Getting back to why I’m so fond of aerial photography (but have yet to hit up friend Scott Haefner as to how I can best get started with this gig) — the reason I personally love looking at aerial photography is that it represents a distillation of the very essence of the landscape; the interactions of built with natural; and the effect that humans have on the landscape. All of these things go back to why I chose Geography as a field of study, and why it continues to fascinate me to this day.

Earth from Above by Ann Arthus Bertrand
Photo by Yann Arthus-Bertrand
So why the sudden move to history? I think that Geography and History are two of the most inextricable studies that exist. And at the same time, it’s my own personal protestation to refuse to accept a specialty. I’ve heard the quote in two different versions, but the message is the same: Specialization is for ants. Those of us who either observe the landscape deeply, or photograph it — or even see it from above — realize that we don’t want to be ants. We want to look at what the ants have built. We want to analyze the ants’ interaction with the landscape. And it all leads to deeper questions…

Why do we do the things we do — as human beings? Why do we live in closely packed subdivisions on the edge of humanity to separate ourselves from the rest of humanity; then regularly face the traffic, the pollution, the frustrations with humanity every day to commute to work? What do we get from migrating away from our own species? And why can’t we just float above it all and look down at the beauty that exists every day in front of us – to stand in awe and appreciation of our creations, however small they may look from above.

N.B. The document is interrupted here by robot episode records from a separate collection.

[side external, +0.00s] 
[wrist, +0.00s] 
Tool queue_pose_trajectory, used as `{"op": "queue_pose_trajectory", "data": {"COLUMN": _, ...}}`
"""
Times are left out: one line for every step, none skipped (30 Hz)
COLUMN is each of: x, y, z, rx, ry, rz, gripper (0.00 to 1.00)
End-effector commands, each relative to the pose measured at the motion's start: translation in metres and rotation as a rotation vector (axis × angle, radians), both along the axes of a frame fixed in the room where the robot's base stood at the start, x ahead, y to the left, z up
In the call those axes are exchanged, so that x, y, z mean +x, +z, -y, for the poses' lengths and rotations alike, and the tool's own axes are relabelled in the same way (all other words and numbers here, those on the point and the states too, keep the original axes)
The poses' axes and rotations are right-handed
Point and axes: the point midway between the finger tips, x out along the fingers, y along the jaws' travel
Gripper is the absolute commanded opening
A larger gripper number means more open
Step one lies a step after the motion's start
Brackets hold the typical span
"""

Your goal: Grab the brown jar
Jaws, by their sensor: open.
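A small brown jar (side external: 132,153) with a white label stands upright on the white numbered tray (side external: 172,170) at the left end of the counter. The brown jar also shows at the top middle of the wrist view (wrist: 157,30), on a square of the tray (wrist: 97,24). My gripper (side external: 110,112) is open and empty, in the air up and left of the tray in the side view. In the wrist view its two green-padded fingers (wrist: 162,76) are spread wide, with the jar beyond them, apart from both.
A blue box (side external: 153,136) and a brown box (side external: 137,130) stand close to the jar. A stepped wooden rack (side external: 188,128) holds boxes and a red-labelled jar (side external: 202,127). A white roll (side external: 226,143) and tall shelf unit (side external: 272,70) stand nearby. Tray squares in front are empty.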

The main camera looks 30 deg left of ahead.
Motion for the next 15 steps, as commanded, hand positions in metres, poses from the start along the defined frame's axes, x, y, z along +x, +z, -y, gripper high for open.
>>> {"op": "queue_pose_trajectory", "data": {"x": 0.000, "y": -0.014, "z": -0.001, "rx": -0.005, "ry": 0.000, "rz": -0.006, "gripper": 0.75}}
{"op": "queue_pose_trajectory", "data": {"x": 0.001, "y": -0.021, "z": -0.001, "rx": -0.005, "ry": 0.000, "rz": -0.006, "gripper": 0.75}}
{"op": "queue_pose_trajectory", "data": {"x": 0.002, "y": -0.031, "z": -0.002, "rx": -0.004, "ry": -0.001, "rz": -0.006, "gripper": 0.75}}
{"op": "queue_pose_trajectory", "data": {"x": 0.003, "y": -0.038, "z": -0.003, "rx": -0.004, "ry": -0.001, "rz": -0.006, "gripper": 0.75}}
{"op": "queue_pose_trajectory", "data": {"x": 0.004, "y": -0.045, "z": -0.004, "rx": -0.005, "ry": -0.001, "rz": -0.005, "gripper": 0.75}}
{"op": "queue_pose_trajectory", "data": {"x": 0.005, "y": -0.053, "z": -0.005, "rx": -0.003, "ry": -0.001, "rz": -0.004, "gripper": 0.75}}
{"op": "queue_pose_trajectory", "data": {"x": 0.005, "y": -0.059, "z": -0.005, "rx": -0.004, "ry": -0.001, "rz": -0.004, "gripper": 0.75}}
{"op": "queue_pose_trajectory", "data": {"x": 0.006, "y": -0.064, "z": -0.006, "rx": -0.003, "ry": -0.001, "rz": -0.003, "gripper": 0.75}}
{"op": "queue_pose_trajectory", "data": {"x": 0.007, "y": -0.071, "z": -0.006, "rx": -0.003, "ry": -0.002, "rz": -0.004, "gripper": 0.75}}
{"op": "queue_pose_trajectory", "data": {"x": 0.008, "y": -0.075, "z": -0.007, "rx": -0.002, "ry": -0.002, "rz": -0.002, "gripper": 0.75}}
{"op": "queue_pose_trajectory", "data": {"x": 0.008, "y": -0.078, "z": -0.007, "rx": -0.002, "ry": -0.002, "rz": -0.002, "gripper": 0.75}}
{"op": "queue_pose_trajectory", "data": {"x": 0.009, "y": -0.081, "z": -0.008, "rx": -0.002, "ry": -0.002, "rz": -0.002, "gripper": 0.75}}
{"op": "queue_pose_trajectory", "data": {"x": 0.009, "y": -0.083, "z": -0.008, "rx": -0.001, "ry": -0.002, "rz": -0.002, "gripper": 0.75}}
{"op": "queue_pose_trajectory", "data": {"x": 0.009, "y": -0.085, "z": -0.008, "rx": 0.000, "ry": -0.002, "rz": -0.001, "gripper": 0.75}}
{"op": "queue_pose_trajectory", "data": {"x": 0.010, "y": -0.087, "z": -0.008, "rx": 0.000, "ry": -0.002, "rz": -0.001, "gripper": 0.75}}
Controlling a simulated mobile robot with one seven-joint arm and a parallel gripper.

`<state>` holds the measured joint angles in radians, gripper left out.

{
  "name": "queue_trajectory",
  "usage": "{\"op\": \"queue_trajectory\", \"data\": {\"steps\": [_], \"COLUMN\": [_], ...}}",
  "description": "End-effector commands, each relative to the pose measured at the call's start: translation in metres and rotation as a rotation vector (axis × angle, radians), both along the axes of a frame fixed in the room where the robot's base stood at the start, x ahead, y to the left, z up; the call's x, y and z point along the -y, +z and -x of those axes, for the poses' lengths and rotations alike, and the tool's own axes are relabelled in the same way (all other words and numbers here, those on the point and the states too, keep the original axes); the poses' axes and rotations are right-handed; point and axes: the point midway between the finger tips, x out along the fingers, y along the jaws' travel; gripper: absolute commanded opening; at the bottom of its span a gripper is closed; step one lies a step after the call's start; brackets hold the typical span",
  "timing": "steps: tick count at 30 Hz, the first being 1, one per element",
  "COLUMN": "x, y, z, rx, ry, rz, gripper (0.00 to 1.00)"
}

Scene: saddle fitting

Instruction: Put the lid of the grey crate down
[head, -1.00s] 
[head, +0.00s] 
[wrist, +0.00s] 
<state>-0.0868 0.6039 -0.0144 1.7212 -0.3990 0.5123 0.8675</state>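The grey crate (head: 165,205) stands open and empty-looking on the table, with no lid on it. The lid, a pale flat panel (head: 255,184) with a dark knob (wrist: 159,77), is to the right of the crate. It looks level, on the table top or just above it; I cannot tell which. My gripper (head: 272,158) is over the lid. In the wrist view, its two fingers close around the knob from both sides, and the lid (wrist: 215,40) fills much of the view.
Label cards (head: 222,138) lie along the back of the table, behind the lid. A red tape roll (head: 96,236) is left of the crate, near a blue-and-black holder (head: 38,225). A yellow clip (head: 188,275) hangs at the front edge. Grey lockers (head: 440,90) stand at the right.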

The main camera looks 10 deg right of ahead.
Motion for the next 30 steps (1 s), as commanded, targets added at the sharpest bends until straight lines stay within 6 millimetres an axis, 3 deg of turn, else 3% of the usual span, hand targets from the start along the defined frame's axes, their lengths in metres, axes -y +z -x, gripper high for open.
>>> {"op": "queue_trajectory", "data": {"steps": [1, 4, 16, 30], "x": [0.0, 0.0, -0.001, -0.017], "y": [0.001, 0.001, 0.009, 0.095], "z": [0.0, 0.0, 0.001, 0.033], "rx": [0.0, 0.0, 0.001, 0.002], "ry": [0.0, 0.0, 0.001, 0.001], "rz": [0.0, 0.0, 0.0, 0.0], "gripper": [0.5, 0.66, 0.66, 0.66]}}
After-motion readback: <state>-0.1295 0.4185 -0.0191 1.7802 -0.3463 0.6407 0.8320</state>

This may sound a bit sacrilegious, and I’m sure God is going to smite me to hell for saying it, but we humans are our own gods. We create our own versions of the world, our own little ant hills. Each day is an opportunity to create something beautiful, and seeing these things from the sky both humbles AND plays at humanity’s ego-strings.

4 comments on “Ants, Aerial Shots, and Life as a Geographer

  1. Blaize on said:

    Great post. Thanks for the photos, and the thoughts about geography and history.

  2. His first name is Yann, his last name is Arthus-Bertrand (and not Bertrand).

  3. Thank You! Occassionally a lil mistake will slip through, but I appreciate a nudge in the right direction.